ドメスティック・バイオレンスを「取るにたらない家庭内の私的なこと」から「警察が対応すべき犯罪」に変えたのは第二波フェミニズムの成果の一つ。しかし警察の介入が必ずしも安全をもたらさないことは、はやくから黒人女性やその他の非白人女性たち、移民、クィアやトランスの人たちが訴えてきた。加害者が逮捕され仕事を失ったり強制送還されると被害者やその子どもたちが露頭に迷うことも少なくないし、人種やジェンダー・セクシュアリティへの偏見から被害者のほうが誤認逮捕されることも少なくない。そうでなくとも警察が来たことで加害者の暴力がさらにひどくなったり、逮捕されないように傷の残らない方法や経済的・感情的な虐待のように法に触れない方法を加害者が学んでしまうことも。加害者が加害行為に見合った処罰を受けたとしても、刑罰はかれらに新たなトラウマと社会的困難を植え付け、将来の加害の可能性をさらに増やしてしまう。
ドメスティック・バイオレンスの犯罪化は、加害者を処罰することで加害者本人の再犯を防ぐだけでなく、社会にドメスティック・バイオレンスが許されないというメッセージを送り、新たな加害者が生まれることも防ぐことを目的としている。しかし現実にそうしたメッセージは必要なところに届いていないし、ドメスティック・バイオレンスも減っていない。犯罪化には大した効果があるようには思えず、より厳しく処罰しようとする政策は結局被害を受けている黒人女性やクィア&トランスの人たちをさらに追い込んだり加害者と誤認させて罰することになるだけなのだけれど、さすがにいまさら「非犯罪化します」なんて真逆のメッセージを発するわけにもいかず、行き詰まっている。

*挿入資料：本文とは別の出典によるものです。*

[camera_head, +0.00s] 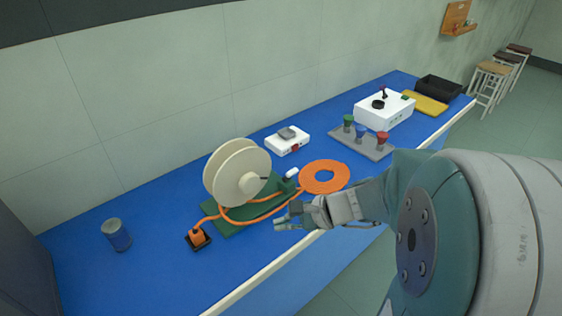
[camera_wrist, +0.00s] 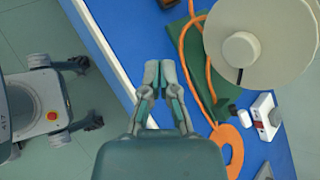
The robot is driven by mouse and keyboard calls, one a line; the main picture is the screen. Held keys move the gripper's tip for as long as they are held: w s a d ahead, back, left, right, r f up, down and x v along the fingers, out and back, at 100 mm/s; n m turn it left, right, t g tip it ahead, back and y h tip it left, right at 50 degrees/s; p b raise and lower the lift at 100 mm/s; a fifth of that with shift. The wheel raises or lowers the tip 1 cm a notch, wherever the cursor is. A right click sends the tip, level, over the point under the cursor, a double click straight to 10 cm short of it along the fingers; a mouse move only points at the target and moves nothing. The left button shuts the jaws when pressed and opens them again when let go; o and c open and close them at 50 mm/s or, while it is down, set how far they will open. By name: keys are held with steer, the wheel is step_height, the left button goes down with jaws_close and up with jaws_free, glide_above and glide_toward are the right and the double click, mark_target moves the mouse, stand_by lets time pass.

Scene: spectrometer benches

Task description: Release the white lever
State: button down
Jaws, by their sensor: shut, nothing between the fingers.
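My gripper (camera_head: 281,218) is in front of the base, near the bench's front edge, apart from the lever. In the wrist view my gripper (camera_wrist: 160,75) points toward the green mat side, its fingers shut and empty.
A coil of orange cord (camera_head: 325,177) lies right of the base. Behind are a white box with a red button (camera_head: 287,141) and a grey rack with coloured knobs (camera_head: 362,142). The blue bench (camera_head: 160,205) has bare room there.

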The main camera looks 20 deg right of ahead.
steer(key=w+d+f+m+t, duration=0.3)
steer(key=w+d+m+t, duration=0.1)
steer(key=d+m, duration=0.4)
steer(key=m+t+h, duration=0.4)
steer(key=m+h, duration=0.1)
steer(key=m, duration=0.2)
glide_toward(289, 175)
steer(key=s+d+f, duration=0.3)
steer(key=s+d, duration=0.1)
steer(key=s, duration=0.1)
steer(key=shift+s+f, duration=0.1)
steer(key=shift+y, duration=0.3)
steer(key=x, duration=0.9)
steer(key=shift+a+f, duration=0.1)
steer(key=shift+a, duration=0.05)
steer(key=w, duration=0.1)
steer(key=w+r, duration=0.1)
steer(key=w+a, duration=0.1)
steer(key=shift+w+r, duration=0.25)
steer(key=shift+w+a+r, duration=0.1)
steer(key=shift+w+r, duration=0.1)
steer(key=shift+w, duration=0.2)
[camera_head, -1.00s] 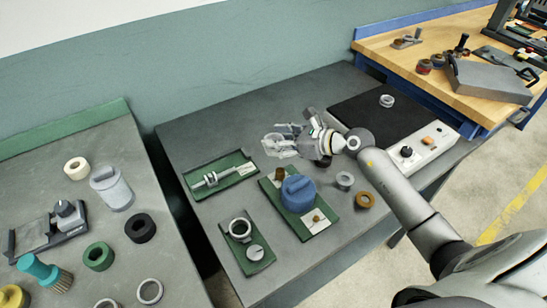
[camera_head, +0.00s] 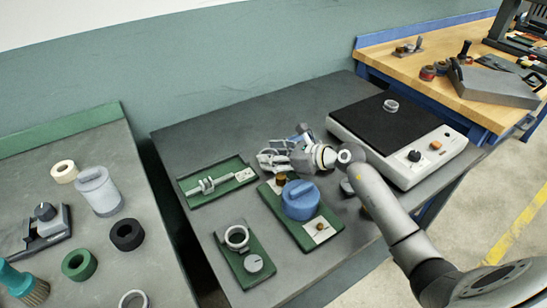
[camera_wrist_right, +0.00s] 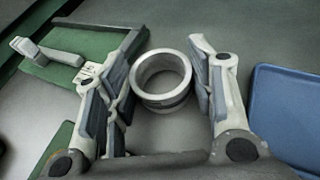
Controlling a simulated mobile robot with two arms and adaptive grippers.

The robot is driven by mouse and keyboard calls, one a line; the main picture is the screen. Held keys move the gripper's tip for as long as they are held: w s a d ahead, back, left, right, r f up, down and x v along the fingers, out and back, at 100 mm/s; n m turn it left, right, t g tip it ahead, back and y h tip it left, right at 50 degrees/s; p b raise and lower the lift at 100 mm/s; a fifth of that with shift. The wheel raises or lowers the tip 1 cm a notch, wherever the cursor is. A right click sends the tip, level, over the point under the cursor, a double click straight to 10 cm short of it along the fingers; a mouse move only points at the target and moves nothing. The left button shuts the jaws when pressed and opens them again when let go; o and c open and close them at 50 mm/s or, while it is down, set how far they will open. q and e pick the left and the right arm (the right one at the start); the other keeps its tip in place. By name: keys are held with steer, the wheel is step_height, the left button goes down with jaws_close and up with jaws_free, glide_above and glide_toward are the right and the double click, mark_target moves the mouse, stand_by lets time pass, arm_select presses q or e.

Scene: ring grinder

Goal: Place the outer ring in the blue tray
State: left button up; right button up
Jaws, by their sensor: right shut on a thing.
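A pale grey metal ring (camera_wrist_right: 164,103), the outer ring as far as I can tell, sits between the fingers of my right gripper (camera_wrist_right: 166,75) in the right wrist view. The gripper is shut on it. In the head view my right gripper (camera_head: 270,157) is over the grey table, behind the green tray with the blue round container. The held ring cannot be made out there. The blue tray (camera_wrist_right: 288,108) shows at the right edge of the right wrist view, beside the right finger. My left gripper is not in view.
A green tray (camera_head: 225,192) with a metal shaft lies left of the gripper. The blue container (camera_head: 300,200) stands close in front. Another green tray (camera_head: 256,270) holds a ring. The black-topped grinder (camera_head: 385,126) with a ring (camera_head: 390,105) stands at right.

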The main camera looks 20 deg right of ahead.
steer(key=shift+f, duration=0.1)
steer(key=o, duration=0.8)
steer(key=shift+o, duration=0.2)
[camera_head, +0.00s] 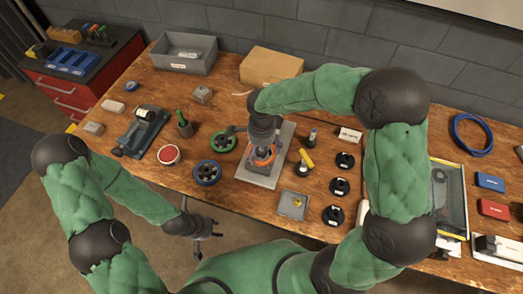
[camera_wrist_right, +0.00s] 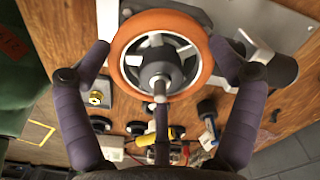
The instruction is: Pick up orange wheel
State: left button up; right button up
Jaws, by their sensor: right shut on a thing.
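The orange wheel (camera_head: 263,161) is at the grey fixture plate (camera_head: 262,183) on the wooden workbench. In the right wrist view the orange wheel (camera_wrist_right: 126,82) has an orange rim, light spokes and a dark hub with a rod through it. My right gripper (camera_wrist_right: 160,58) is shut on the wheel, with one finger at each side of the rim. In the head view my right arm comes from above and hides part of the wheel. I cannot tell whether the wheel is lifted off the fixture. My left gripper (camera_head: 210,236) is open and empty, in front of the bench edge.
A green wheel (camera_head: 222,140) and a blue wheel (camera_head: 207,173) lie left of the fixture. Several black discs (camera_head: 339,186) and a small tray (camera_head: 292,206) lie to its right. A grey bin (camera_head: 184,52) and a cardboard box (camera_head: 270,65) stand at the back.

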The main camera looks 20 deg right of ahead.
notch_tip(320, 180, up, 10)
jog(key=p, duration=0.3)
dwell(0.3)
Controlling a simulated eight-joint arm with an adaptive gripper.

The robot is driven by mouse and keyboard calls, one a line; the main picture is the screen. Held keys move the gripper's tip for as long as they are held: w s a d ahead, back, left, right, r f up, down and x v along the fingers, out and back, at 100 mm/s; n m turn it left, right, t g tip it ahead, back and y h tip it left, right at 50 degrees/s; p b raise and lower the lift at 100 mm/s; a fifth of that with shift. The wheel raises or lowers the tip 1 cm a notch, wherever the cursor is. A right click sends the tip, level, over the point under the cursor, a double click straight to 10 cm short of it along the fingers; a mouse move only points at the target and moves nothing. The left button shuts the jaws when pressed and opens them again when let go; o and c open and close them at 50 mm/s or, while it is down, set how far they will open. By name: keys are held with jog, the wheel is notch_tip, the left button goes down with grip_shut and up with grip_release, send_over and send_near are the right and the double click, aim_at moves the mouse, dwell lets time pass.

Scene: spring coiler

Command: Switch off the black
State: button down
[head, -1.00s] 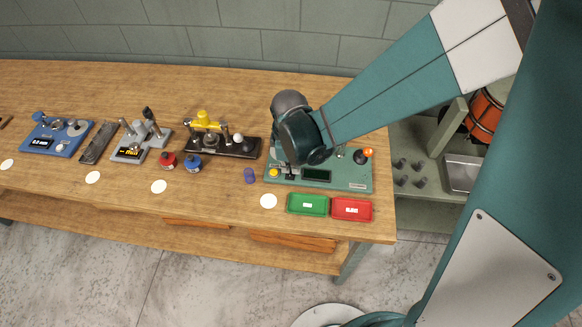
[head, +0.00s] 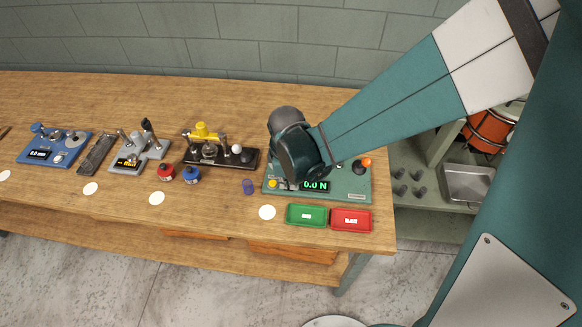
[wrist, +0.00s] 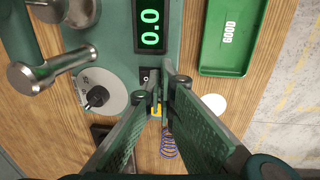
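The green tester (head: 345,193) stands at the right end of the bench. Its display (head: 314,186) is lit and reads 0.0 N; the lit display also shows in the wrist view (wrist: 149,22). A small black switch (wrist: 146,77) with a white mark sits just below the display in the wrist view. My gripper (wrist: 158,88) is over the tester, its fingers parted by a narrow gap with nothing held. The fingertips are beside the switch and a yellow part (wrist: 156,108); whether they touch it I cannot tell. The head view hides the switch behind my wrist.
A blue-violet spring (head: 248,187) stands left of the tester. Green (head: 306,215) and red (head: 350,219) trays lie in front. A black device with a yellow top (head: 222,156) stands further left. A metal lever (wrist: 45,72) is close by in the wrist view.

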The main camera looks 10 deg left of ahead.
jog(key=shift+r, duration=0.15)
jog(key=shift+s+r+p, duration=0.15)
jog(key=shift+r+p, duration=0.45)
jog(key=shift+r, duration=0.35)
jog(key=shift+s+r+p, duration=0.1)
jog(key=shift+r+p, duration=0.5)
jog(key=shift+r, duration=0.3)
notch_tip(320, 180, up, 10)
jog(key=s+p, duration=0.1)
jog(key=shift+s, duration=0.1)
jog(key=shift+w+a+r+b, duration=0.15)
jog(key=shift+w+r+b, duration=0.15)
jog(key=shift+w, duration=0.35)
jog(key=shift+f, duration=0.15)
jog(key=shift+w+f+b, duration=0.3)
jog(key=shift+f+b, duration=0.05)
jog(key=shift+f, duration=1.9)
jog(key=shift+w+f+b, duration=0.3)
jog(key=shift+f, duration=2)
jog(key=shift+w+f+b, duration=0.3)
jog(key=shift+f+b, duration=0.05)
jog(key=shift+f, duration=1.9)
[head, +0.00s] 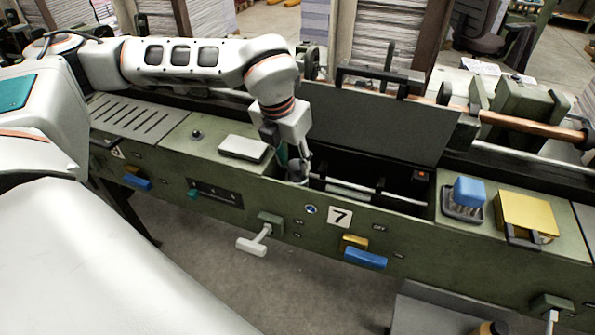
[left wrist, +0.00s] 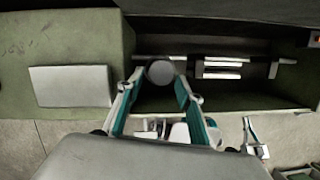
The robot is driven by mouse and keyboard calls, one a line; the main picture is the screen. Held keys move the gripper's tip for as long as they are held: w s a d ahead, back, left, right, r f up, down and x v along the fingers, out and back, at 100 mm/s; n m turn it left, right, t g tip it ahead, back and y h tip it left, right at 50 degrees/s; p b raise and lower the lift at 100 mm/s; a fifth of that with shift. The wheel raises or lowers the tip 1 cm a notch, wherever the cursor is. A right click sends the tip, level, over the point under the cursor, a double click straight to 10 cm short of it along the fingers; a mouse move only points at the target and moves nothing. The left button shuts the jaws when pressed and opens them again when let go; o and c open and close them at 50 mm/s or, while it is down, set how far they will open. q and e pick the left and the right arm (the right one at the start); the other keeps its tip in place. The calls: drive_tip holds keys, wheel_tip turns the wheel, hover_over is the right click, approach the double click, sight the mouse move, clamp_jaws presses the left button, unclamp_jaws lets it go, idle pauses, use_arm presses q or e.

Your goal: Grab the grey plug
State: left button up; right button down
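The grey plug (head: 297,172) is a round grey piece at the left end of the open compartment in the green machine. In the left wrist view its round top (left wrist: 160,72) shows between the fingertips. My left gripper (head: 293,158) points down at it from above, and in the left wrist view its teal-padded fingers (left wrist: 159,78) stand apart on either side of the plug. A small gap shows at the left finger; whether the right finger touches cannot be told. The plug's lower part is hidden. My right gripper is not in view.
The raised dark lid (head: 380,122) stands behind the compartment, with metal rods (head: 350,189) inside. A light grey block (head: 243,148) lies on the machine top left of the gripper. A blue knob (head: 470,191) and a yellow box (head: 527,214) are at right.

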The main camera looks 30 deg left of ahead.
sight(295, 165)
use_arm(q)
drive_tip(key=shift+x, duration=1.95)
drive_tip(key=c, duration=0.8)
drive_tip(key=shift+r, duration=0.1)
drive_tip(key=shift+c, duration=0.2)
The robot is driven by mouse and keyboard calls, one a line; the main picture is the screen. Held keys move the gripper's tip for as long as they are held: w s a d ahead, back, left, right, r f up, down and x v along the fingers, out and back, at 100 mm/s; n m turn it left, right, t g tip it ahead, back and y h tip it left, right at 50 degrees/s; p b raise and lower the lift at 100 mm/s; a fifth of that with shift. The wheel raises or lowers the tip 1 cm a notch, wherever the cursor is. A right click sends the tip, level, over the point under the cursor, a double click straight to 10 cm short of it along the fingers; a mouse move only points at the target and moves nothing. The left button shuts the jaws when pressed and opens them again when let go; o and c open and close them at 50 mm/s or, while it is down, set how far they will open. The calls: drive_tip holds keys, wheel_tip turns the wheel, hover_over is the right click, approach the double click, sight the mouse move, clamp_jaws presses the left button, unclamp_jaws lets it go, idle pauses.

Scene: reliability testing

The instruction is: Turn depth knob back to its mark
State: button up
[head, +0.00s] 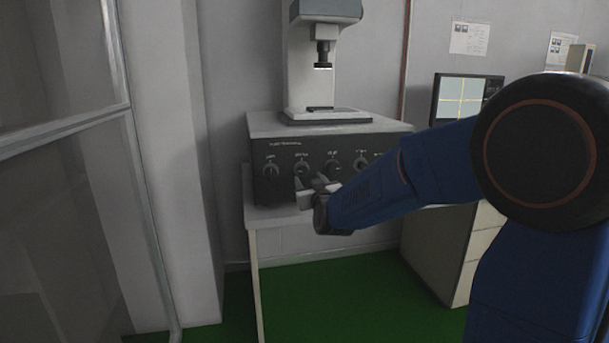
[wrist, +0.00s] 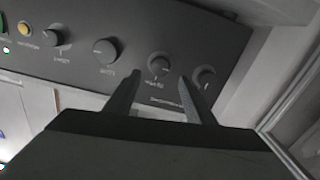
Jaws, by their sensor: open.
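The dark front panel (head: 285,180) of the testing machine carries a row of round knobs with small labels that I cannot read, so I cannot tell which is the depth knob. My gripper (head: 306,184) is open and empty in front of the second knob from the left (head: 302,165). In the wrist view the panel is upside down, and this knob (wrist: 159,66) shows just beyond and between my open fingertips (wrist: 160,76). I cannot see contact. A light pointer line shows on the knob; its mark is too small to make out.
Other knobs flank it in the wrist view: one right (wrist: 205,76), two left (wrist: 105,51), (wrist: 52,37), plus a yellow button (wrist: 24,28). The machine's column (head: 305,70) rises above. A monitor (head: 465,98) stands at right; green floor (head: 340,300) is clear below.

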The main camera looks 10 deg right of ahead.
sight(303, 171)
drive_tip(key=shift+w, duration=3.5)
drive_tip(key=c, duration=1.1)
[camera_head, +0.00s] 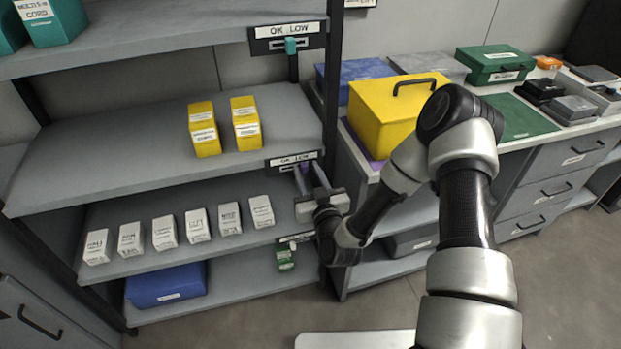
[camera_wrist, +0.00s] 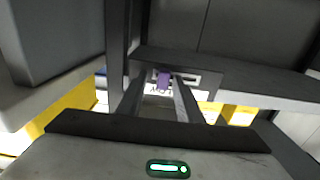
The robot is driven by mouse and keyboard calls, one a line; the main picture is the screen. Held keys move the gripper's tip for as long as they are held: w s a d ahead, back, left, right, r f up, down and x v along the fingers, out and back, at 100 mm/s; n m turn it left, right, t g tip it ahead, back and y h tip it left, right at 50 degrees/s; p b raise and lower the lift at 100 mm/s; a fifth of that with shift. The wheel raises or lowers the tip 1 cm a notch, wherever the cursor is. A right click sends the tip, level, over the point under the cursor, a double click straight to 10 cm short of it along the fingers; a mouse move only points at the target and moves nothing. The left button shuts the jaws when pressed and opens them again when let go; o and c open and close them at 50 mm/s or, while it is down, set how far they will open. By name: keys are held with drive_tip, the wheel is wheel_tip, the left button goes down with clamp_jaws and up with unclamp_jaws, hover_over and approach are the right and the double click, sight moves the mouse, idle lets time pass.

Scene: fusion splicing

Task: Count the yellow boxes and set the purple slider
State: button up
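Two yellow boxes (camera_head: 204,129) (camera_head: 247,123) stand side by side on the middle shelf. In the wrist view, yellow boxes (camera_wrist: 237,114) show partly behind my right finger. The purple slider (camera_wrist: 164,82) sits in a slot on the OK/LOW plate at the shelf's right edge, toward the left of the slot in the wrist view. My gripper (camera_head: 309,172) is at this plate; in the wrist view (camera_wrist: 160,77) its fingers are apart on either side of the slider. I cannot tell whether they touch it.
A teal slider (camera_head: 290,45) is on the upper shelf's plate; a green one (camera_head: 285,258) is below. Several white boxes (camera_head: 197,225) and a blue bin (camera_head: 166,285) fill lower shelves. A shelf post and a counter with a yellow toolbox (camera_head: 385,115) stand close by my arm.

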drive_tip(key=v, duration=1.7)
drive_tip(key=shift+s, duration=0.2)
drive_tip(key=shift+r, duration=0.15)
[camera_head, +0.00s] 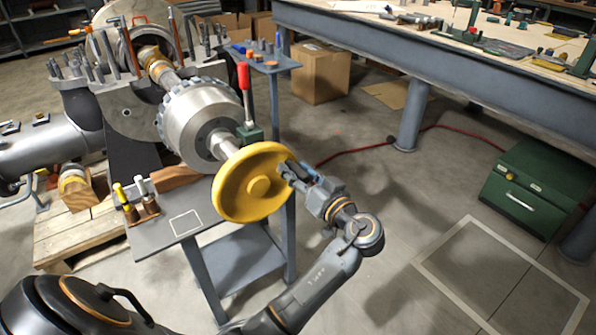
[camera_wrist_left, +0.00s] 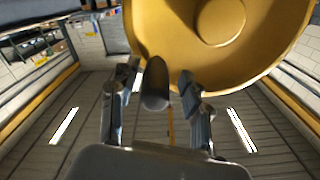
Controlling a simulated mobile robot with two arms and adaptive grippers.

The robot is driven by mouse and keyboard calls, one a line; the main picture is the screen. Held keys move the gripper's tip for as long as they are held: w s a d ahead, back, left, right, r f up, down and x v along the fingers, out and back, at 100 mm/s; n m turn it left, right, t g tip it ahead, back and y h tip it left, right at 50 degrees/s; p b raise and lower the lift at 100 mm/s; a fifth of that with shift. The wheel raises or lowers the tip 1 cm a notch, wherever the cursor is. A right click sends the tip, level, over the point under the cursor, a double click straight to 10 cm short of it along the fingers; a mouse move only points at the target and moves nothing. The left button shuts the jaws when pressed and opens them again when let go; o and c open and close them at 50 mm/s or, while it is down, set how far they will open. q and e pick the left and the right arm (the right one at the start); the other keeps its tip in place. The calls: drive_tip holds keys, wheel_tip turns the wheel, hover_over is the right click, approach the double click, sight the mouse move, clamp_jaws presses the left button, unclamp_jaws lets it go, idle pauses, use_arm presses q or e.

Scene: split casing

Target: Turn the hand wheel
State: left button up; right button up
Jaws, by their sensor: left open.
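The yellow hand wheel (camera_head: 240,184) sits at the front end of the casing's shaft, with a raised round hub in its middle. It fills the top of the left wrist view (camera_wrist_left: 215,60). My left gripper (camera_head: 290,172) is at the wheel's right rim in the head view. It is open. In the left wrist view a dark rounded handle (camera_wrist_left: 155,84) at the wheel's rim stands between its two fingers, with a gap visible on each side. The handle is hard to make out in the head view. My right gripper is not in view.
The metal casing (camera_head: 200,120) with its studs is behind the wheel. A small grey stand (camera_head: 160,243) with tools is below left, and a red-handled tool (camera_head: 244,85) stands above. A workbench (camera_head: 430,60), a cardboard box (camera_head: 320,75) and a green cabinet (camera_head: 530,190) are to the right.

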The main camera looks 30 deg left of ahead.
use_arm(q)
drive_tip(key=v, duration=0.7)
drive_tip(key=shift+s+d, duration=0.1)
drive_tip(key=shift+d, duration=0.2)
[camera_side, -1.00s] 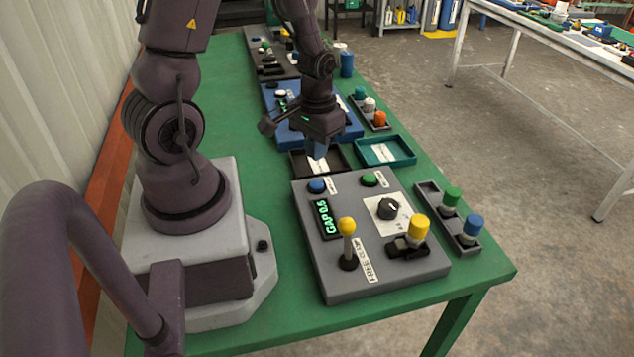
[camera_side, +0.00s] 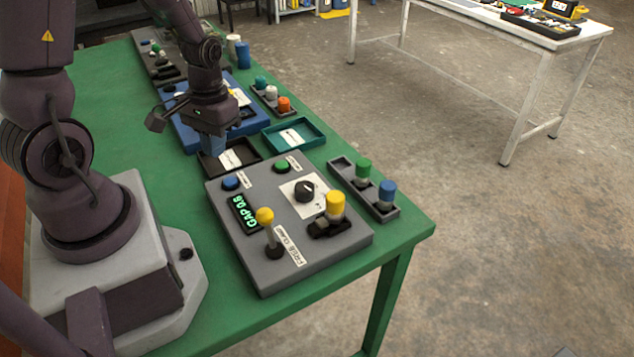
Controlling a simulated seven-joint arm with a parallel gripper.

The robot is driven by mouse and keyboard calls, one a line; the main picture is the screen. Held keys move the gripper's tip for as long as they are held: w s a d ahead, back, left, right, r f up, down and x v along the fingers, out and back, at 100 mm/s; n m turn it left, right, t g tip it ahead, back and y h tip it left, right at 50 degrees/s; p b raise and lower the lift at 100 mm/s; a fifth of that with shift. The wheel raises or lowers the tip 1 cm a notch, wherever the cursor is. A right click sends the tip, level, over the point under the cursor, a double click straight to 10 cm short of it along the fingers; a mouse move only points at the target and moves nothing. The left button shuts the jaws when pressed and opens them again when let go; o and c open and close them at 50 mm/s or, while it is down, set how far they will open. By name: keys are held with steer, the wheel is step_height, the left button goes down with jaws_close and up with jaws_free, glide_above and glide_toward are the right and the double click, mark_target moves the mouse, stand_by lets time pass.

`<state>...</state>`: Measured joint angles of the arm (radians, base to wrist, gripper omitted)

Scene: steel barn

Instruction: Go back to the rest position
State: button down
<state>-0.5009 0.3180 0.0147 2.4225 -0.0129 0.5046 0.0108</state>
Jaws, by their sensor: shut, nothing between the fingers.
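My gripper (camera_side: 213,146) hangs from my arm over the green table (camera_side: 115,108). It points down, just above or behind the left end of the black tray, and is shut with nothing in it. Its fingertips look bluish and partly blend with the blue panel behind them. The grey control panel (camera_side: 325,258) is nearer the camera, with a yellow-knobbed lever (camera_side: 265,217), a black dial (camera_side: 304,190), blue and green buttons and a lit green display (camera_side: 245,213). My gripper is apart from this panel.
A black tray (camera_side: 254,150) and a teal tray (camera_side: 319,131) lie between the grey panel and the blue panel (camera_side: 187,140). Racks of coloured pegs stand along the right edge (camera_side: 341,164). Blue and white cylinders stand farther back. Open floor lies right of the table.

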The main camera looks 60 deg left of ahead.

著者はこうした現状に対して、隠されたトラウマや貧困などの社会的困難の手当て、修復的司法の採用、刑務所人口を減らして特に危険な加害者の更生に集中すること、その他さまざまな方策を組み合わせて行き詰まりを突破することを訴えており、「え、タイトルと違って非犯罪化主張してないじゃん」って肩透かしを受けたけど、バランスが取れているというよりは全部盛り込んでみましたみたいな感じ。まあこれらの方策のどれか1つだけを実行しても成功するとは思えないので全部やっちゃえってのは正しいのだけど、実現難しいよねえ。